Rakı beni sevmez ben rakıyı sevmem, ancak denizden çıkanlara hayır diyemem. Kısacası alkolle pek aramız yoktur. Ancak içmeden sarhoş olabilmenin yolunu çoktan keşfettim... Avukatlık yapmak...
       
Aynı gün içinde 9 duruşmaya girip, ceza evini ziyaret edip, ofiste yirmiyi aşkın kişiyle yüz yüze görüşüp, elli civarında kişiyle telefonla konuşup, 40 kadar SMS mesajına cevap yazıp, 60 civarında WhatsAppta ileti alışverişi yapınca, bu arada Facebook ve  Twitterdan özelden sorulan hukuki soruları v.b. saymıyorum, bir de üstüne üstlük avukatlık bürosunu hukuki hizmetler vakfı gibi görenler çoğunlukta olunca içmeden sarhoş olunabiliyor.
         
Dostlar ve müvekkiller bu yazdıklarımdan alınmasın, sözüm meclisten dışarı, bizim ki durum tesbiti... Neticede mesleğimi seviyor ve mesleğimi yaptıkça sorunlara çözüm ürettikçe mutlu oluyorum...          

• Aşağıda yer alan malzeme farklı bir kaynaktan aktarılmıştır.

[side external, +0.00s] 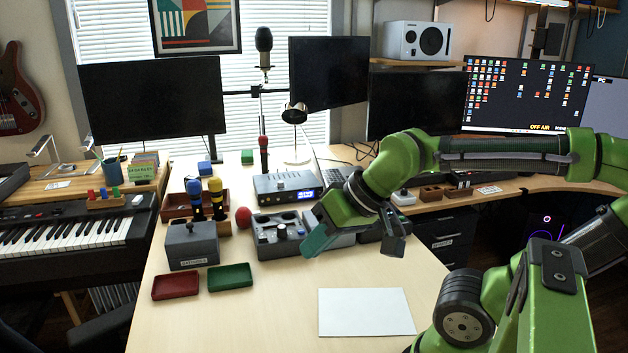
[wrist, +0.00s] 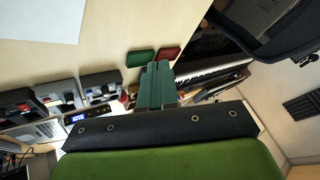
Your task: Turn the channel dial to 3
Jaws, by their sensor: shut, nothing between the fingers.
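My gripper (side external: 318,241) is shut and empty, its teal fingers held above the desk just right of a grey device with knobs (side external: 279,247). The fingers also show in the wrist view (wrist: 158,68), pressed together. Candidates for the channel dial are the knobs on this device and the dark knob on top of a grey box (side external: 192,251) further left, which has a label too small to read. I cannot tell which is the channel dial, and no numbers or pointer can be made out. The gripper appears apart from both.
A red tray (side external: 175,287) and a green tray (side external: 230,277) lie before the grey box. A unit with a lit display (side external: 287,188) stands behind the knobbed device, beside a red ball (side external: 243,217). A white sheet (side external: 366,312) lies in front; the desk around it is clear.

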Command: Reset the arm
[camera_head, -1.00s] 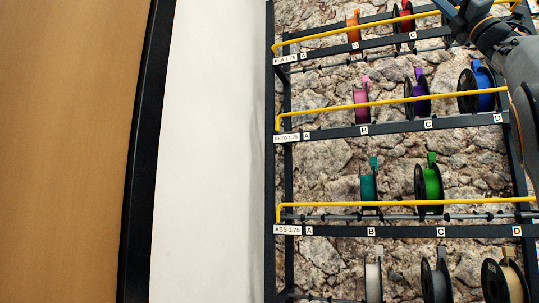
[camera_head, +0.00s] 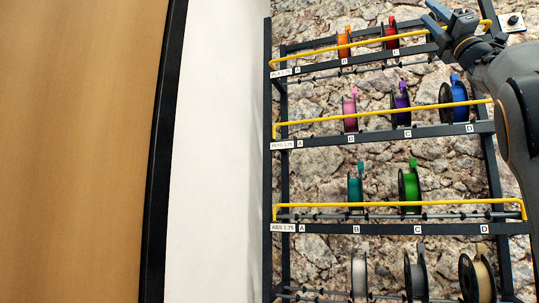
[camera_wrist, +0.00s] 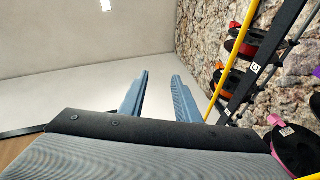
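My gripper (camera_wrist: 160,97) shows in the wrist view with its two blue fingers apart and nothing between them. In the head view my arm comes in from the right edge, and the gripper (camera_head: 436,18) is at the top right, in front of the top shelf of the spool rack. The fingers are partly cut off by the top of the picture there. The rack's yellow bar (camera_wrist: 232,57) runs close to the right of the fingers in the wrist view.
The rack (camera_head: 380,228) holds several spools, including an orange spool (camera_head: 344,42), a blue spool (camera_head: 459,95) and a green spool (camera_head: 409,187). Behind it is a stone wall (camera_head: 320,175). A white wall (camera_head: 212,150) and a brown panel (camera_head: 75,150) fill the left.

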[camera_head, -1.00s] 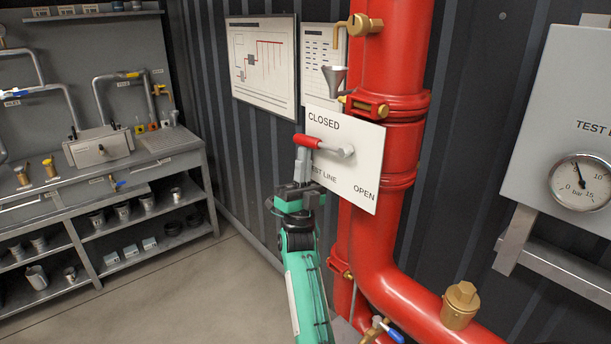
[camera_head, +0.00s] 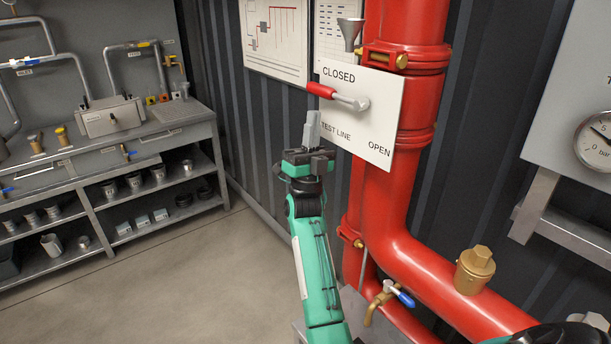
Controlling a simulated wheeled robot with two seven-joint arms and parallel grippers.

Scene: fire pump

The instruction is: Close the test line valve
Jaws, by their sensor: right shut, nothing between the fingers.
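The test line valve lever has a red grip (camera_head: 321,91) and a grey arm on a pivot (camera_head: 358,103) at a white plate (camera_head: 376,128). The lever points left and slightly up, just below the word CLOSED. OPEN is at the plate's lower right. My right gripper (camera_head: 312,128) is shut and empty, with its fingers pointing up. It is a short way below the red grip, with a visible gap in the picture. My left gripper is not in view.
A thick red pipe (camera_head: 409,165) runs behind the plate and bends to lower right. A brass tap with a blue handle (camera_head: 400,297) is low beside it. A gauge panel (camera_head: 577,100) is at right, a grey workbench (camera_head: 182,128) at left. The floor (camera_head: 190,280) between is clear.

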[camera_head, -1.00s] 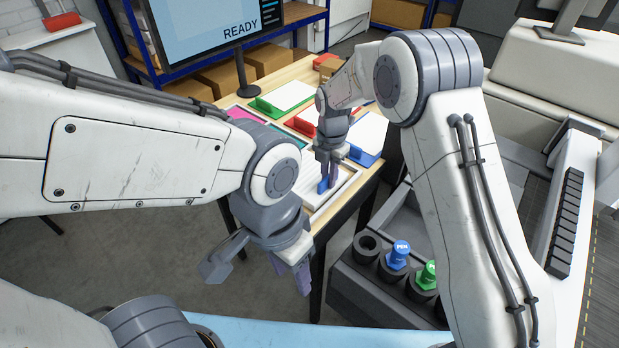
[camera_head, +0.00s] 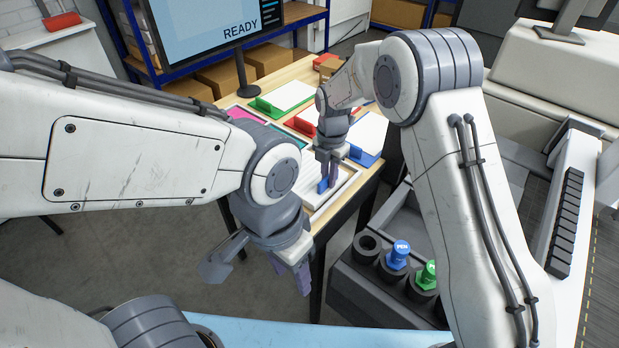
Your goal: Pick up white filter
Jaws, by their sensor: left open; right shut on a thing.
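A white ribbed filter (camera_head: 311,186) lies in a pale frame on the front part of the wooden table, with a small blue tab (camera_head: 322,186) at it. My right gripper (camera_head: 329,180) reaches down over the frame and is shut on the blue tab. The gripper hides part of the filter, and I cannot tell whether the filter is lifted. My left gripper (camera_head: 252,272) is the lower one. It is open and empty, hanging in front of the table's near edge.
White sheets with a green holder (camera_head: 265,107), a red holder (camera_head: 300,126) and a blue holder (camera_head: 361,155) lie on the table. A monitor (camera_head: 205,35) reads READY. A dark rack (camera_head: 368,285) with blue and green pens stands at right.

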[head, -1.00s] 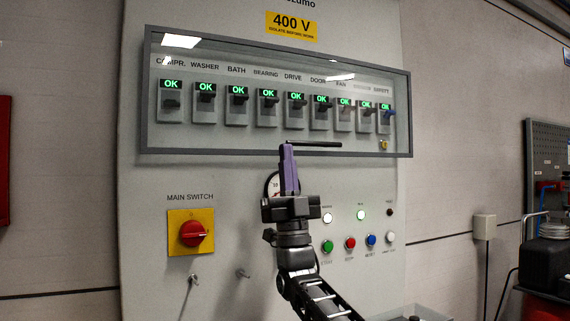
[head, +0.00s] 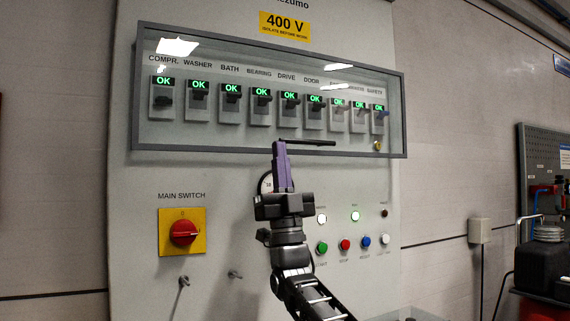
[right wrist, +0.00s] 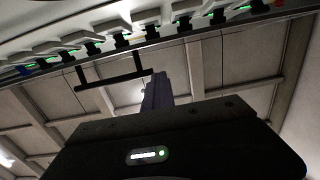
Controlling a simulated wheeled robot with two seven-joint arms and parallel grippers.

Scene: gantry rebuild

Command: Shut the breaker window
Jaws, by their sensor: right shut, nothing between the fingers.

Açıkçası ben böyle mutluyum...
          
Beni mutsuz eden bizlerin makine veya robot olduğumuzu, Google amca olduğumuzu ve bankamatikler gibi 7 gün 24 saat hizmet verdiğimizi düşünenlerin ve bu hizmeti karşılıksız verdiğimizi, bizim de sorumlu olduğumuz, vakit ayırmamız gereken ailemiz olduğunu, ödememiz gereken vergimizin, SGK primimizin, bürolarımızı ısıtmak, soğutmak, aydınlatmak v.b. için ödemelerimiz olduğunu, adaletin Türkiye'de ulaşılması zor ve pahalı bir hizmet olduğunu, yargılama giderlerinin yüksek olduğunu unutanların azımsanmayacak derecede çoğunlukta olması, aksi yöndeki insanları tenzih ediyorum...
               
Kısacası avukatınız haksızlığa uğramanızı engelleyen, hakkınızı arayan kişidir, avukatınız hakkını ararken ona haksızlık yapmayın...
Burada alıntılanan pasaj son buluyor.